## Begin Supplied material

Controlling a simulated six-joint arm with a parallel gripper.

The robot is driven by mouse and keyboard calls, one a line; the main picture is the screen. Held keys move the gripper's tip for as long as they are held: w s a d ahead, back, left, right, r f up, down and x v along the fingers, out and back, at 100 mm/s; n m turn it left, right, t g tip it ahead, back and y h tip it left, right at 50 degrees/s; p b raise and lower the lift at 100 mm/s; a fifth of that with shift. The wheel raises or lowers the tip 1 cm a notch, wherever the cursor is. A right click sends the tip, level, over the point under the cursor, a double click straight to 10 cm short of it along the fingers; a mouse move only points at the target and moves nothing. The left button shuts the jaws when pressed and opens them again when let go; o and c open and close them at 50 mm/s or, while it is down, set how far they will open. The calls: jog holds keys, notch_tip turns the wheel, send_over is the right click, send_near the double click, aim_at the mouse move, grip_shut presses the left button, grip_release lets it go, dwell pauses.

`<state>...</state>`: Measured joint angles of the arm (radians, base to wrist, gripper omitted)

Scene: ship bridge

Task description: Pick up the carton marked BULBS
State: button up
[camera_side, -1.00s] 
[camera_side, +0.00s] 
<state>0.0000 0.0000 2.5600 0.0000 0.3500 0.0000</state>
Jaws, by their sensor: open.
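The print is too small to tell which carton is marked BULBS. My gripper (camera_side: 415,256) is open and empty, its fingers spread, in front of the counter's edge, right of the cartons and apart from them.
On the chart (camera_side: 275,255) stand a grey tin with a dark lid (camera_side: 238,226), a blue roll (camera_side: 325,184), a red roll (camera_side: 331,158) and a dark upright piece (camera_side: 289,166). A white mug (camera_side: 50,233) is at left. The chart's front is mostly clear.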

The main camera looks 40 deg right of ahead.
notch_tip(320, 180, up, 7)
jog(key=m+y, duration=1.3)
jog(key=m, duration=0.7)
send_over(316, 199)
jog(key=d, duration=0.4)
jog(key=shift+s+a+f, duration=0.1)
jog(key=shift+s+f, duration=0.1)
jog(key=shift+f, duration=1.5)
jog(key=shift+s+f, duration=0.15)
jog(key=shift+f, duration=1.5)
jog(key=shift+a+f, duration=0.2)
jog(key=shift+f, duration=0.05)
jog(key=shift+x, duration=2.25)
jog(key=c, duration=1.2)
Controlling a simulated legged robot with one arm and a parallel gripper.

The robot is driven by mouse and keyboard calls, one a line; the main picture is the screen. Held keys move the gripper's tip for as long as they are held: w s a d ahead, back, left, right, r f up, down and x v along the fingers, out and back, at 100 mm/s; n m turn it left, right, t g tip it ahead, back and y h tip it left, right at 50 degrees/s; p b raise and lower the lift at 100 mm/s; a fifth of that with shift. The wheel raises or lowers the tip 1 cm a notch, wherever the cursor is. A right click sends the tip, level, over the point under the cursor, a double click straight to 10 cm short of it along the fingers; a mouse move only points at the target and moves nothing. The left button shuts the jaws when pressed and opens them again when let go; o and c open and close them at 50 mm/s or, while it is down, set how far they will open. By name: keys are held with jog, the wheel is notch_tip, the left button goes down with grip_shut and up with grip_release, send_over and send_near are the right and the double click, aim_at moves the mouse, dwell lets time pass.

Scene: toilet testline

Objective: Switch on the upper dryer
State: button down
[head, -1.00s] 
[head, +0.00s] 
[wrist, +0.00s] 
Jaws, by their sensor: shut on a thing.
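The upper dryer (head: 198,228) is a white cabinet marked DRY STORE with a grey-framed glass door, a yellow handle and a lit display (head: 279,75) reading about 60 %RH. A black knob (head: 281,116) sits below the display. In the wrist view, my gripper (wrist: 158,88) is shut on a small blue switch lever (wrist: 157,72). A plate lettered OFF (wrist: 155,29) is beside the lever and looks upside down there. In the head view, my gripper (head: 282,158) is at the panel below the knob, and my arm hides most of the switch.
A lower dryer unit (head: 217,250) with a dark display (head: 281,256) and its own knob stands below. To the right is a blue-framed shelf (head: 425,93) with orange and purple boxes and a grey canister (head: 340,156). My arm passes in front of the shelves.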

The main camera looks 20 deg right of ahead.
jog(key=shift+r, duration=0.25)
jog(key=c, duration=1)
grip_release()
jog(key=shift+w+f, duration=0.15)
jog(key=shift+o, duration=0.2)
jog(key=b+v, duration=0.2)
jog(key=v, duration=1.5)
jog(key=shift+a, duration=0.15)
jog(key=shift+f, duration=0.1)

## End Supplied material

§ **The request**
Starting at the line that contains "[wrist, +0.00s]", write out every line to the end of the entries, exactly as given.

§ **Solution**
[wrist, +0.00s] 
Jaws, by their sensor: shut on a thing.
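The upper dryer (head: 198,228) is a white cabinet marked DRY STORE with a grey-framed glass door, a yellow handle and a lit display (head: 279,75) reading about 60 %RH. A black knob (head: 281,116) sits below the display. In the wrist view, my gripper (wrist: 158,88) is shut on a small blue switch lever (wrist: 157,72). A plate lettered OFF (wrist: 155,29) is beside the lever and looks upside down there. In the head view, my gripper (head: 282,158) is at the panel below the knob, and my arm hides most of the switch.
A lower dryer unit (head: 217,250) with a dark display (head: 281,256) and its own knob stands below. To the right is a blue-framed shelf (head: 425,93) with orange and purple boxes and a grey canister (head: 340,156). My arm passes in front of the shelves.

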The main camera looks 20 deg right of ahead.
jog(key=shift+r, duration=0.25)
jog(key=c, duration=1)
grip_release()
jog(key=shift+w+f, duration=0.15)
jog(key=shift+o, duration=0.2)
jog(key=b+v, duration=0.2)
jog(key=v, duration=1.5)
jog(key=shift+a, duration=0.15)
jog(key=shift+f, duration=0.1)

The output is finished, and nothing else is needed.